Short problem: Write out every line of the material as it stands, apart from the pictures.

Data supplied:
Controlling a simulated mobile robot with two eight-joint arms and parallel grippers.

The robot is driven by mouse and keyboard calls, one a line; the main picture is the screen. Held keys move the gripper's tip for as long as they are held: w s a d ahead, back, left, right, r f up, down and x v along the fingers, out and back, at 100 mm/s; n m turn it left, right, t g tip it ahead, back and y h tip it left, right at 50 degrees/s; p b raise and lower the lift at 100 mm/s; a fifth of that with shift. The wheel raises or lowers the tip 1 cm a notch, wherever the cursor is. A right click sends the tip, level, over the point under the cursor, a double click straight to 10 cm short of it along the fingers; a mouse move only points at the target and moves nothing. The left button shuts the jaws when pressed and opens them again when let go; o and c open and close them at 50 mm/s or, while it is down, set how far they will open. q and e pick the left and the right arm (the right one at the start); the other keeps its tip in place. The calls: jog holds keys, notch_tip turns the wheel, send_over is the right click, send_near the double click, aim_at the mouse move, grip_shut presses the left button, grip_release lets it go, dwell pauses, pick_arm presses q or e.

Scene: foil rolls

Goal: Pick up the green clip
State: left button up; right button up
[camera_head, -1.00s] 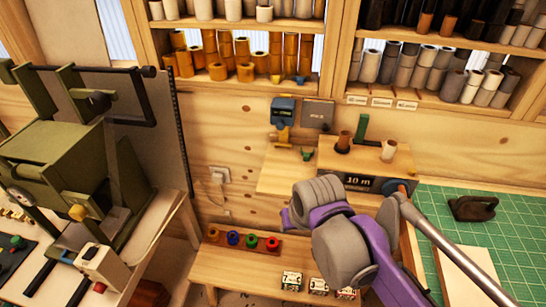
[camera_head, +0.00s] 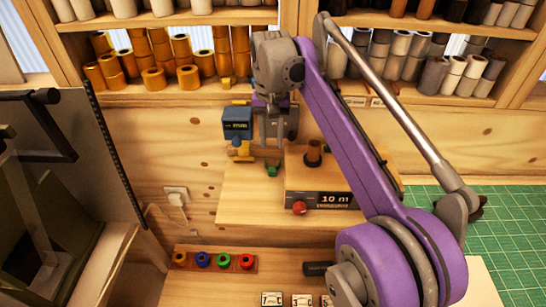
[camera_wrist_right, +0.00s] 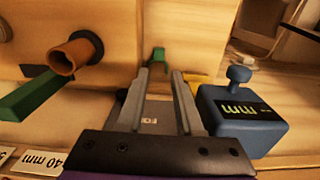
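The small green clip (camera_head: 272,169) lies on the wooden ledge (camera_head: 237,198), left of the wooden box marked 10 m (camera_head: 322,182). In the right wrist view the green clip (camera_wrist_right: 158,54) shows just beyond the gap between the fingertips, apart from them. My right gripper (camera_head: 272,140) points down above the clip. In the right wrist view its two fingers (camera_wrist_right: 161,73) are spread apart with nothing between them, so it is open. My left gripper is not in view.
A blue gauge (camera_head: 237,122) stands close left of the right gripper; it is big in the wrist view (camera_wrist_right: 240,120). A brown spool (camera_head: 314,152) stands on the box. A rack of coloured rings (camera_head: 215,261) sits lower down. Orange rolls (camera_head: 153,78) fill the shelf above.

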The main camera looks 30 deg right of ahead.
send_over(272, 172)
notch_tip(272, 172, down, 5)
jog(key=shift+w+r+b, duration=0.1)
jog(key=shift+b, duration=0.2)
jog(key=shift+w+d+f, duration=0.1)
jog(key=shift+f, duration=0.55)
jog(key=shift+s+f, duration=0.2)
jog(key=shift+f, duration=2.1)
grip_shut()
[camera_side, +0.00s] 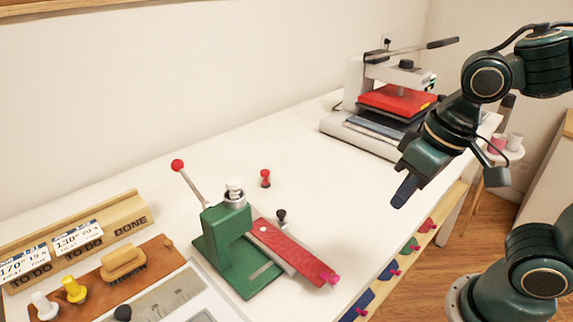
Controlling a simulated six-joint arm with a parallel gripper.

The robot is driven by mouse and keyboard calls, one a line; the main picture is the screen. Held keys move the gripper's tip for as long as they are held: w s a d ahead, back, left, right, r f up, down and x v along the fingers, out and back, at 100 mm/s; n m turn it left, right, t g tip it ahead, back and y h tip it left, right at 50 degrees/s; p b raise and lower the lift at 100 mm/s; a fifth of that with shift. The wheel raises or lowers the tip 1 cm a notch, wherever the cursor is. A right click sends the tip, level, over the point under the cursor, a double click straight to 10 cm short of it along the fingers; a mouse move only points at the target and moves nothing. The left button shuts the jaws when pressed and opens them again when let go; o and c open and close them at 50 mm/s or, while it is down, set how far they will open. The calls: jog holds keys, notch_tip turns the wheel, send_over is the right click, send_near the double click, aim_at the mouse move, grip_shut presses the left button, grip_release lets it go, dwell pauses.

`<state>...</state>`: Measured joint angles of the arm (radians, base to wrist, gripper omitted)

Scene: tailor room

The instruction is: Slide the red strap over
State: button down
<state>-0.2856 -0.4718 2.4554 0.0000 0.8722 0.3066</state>
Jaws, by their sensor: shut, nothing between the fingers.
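The red strap (290,252) lies on a narrow grey rail that runs out from a green hand press (240,250). Its near right end carries a pink tip (330,278), and a light round spot marks its far end next to the press. The press has a lever with a red ball (178,165) raised to the upper left. My gripper (404,190) is shut and empty. In the picture it is above and to the right of the strap, near the table's front edge, clearly apart from it.
A small red peg (265,178) and a black-topped peg (281,217) stand near the press. A heat press (392,105) with a red plate stands at the back right. A brown board (150,262) with a brush and stamps lies left. The white table (330,180) between is clear.

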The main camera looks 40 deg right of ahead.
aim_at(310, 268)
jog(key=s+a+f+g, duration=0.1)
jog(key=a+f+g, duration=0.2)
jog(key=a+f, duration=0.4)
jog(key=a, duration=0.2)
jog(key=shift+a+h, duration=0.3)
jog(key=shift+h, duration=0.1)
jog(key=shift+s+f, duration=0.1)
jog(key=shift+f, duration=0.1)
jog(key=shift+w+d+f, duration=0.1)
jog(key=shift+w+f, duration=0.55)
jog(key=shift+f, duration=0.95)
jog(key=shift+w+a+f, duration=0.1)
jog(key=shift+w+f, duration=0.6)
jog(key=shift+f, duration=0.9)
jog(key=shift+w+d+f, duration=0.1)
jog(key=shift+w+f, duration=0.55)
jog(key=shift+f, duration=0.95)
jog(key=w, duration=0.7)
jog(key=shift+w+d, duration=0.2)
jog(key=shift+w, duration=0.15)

Solution to this exercise:
Controlling a simulated mobile robot with two eight-joint arms and parallel grippers.

The robot is driven by mouse and keyboard calls, one a line; the main picture is the screen. Held keys move the gripper's tip for as long as they are held: w s a d ahead, back, left, right, r f up, down and x v along the fingers, out and back, at 100 mm/s; n m turn it left, right, t g tip it ahead, back and y h tip it left, right at 50 degrees/s; p b raise and lower the lift at 100 mm/s; a fifth of that with shift. The wheel raises or lowers the tip 1 cm a notch, wherever the cursor is. A right click sends the tip, level, over the point under the cursor, a double click straight to 10 cm short of it along the fingers; a mouse move only points at the target and moves nothing. The left button shuts the jaws when pressed and opens them again when let go; o and c open and close them at 50 mm/s or, while it is down, set how far they will open. q and e pick the left and the right arm (the right one at the start); the other keeps its tip in place. The calls: jog holds keys, notch_tip turns the wheel, send_over is the right click, send_near the double click, aim_at the mouse move, grip_shut presses the left button, grip_release lets it go, dwell pauses, pick_arm presses q or e.

Scene: foil rolls

Goal: Pick up the green clip
State: left button up; right button up
[camera_head, -1.00s] 
[camera_head, +0.00s] 
[camera_wrist_right, +0.00s] 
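The small green clip (camera_head: 272,169) lies on the wooden ledge (camera_head: 237,198), left of the wooden box marked 10 m (camera_head: 322,182). In the right wrist view the green clip (camera_wrist_right: 158,54) shows just beyond the gap between the fingertips, apart from them. My right gripper (camera_head: 272,140) points down above the clip. In the right wrist view its two fingers (camera_wrist_right: 161,73) are spread apart with nothing between them, so it is open. My left gripper is not in view.
A blue gauge (camera_head: 237,122) stands close left of the right gripper; it is big in the wrist view (camera_wrist_right: 240,120). A brown spool (camera_head: 314,152) stands on the box. A rack of coloured rings (camera_head: 215,261) sits lower down. Orange rolls (camera_head: 153,78) fill the shelf above.

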The main camera looks 30 deg right of ahead.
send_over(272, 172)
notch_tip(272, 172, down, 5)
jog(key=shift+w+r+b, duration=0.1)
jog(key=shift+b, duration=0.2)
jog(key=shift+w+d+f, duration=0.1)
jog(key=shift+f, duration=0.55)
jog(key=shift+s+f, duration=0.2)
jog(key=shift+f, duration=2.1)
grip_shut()
[camera_side, +0.00s] 
Controlling a simulated six-joint arm with a parallel gripper.

The robot is driven by mouse and keyboard calls, one a line; the main picture is the screen. Held keys move the gripper's tip for as long as they are held: w s a d ahead, back, left, right, r f up, down and x v along the fingers, out and back, at 100 mm/s; n m turn it left, right, t g tip it ahead, back and y h tip it left, right at 50 degrees/s; p b raise and lower the lift at 100 mm/s; a fifth of that with shift. The wheel raises or lowers the tip 1 cm a notch, wherever the cursor is. A right click sends the tip, level, over the point under the cursor, a double click straight to 10 cm short of it along the fingers; a mouse move only points at the target and moves nothing. The left button shuts the jaws when pressed and opens them again when let go; o and c open and close them at 50 mm/s or, while it is down, set how far they will open. The calls: jog holds keys, notch_tip turns the wheel, send_over is the right click, send_near the double click, aim_at the mouse move, grip_shut presses the left button, grip_release lets it go, dwell pauses.

`<state>...</state>`: Measured joint angles of the arm (radians, base to wrist, gripper omitted)

Scene: tailor room

The instruction is: Slide the red strap over
State: button down
<state>-0.2856 -0.4718 2.4554 0.0000 0.8722 0.3066</state>
Jaws, by their sensor: shut, nothing between the fingers.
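The red strap (290,252) lies on a narrow grey rail that runs out from a green hand press (240,250). Its near right end carries a pink tip (330,278), and a light round spot marks its far end next to the press. The press has a lever with a red ball (178,165) raised to the upper left. My gripper (404,190) is shut and empty. In the picture it is above and to the right of the strap, near the table's front edge, clearly apart from it.
A small red peg (265,178) and a black-topped peg (281,217) stand near the press. A heat press (392,105) with a red plate stands at the back right. A brown board (150,262) with a brush and stamps lies left. The white table (330,180) between is clear.

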The main camera looks 40 deg right of ahead.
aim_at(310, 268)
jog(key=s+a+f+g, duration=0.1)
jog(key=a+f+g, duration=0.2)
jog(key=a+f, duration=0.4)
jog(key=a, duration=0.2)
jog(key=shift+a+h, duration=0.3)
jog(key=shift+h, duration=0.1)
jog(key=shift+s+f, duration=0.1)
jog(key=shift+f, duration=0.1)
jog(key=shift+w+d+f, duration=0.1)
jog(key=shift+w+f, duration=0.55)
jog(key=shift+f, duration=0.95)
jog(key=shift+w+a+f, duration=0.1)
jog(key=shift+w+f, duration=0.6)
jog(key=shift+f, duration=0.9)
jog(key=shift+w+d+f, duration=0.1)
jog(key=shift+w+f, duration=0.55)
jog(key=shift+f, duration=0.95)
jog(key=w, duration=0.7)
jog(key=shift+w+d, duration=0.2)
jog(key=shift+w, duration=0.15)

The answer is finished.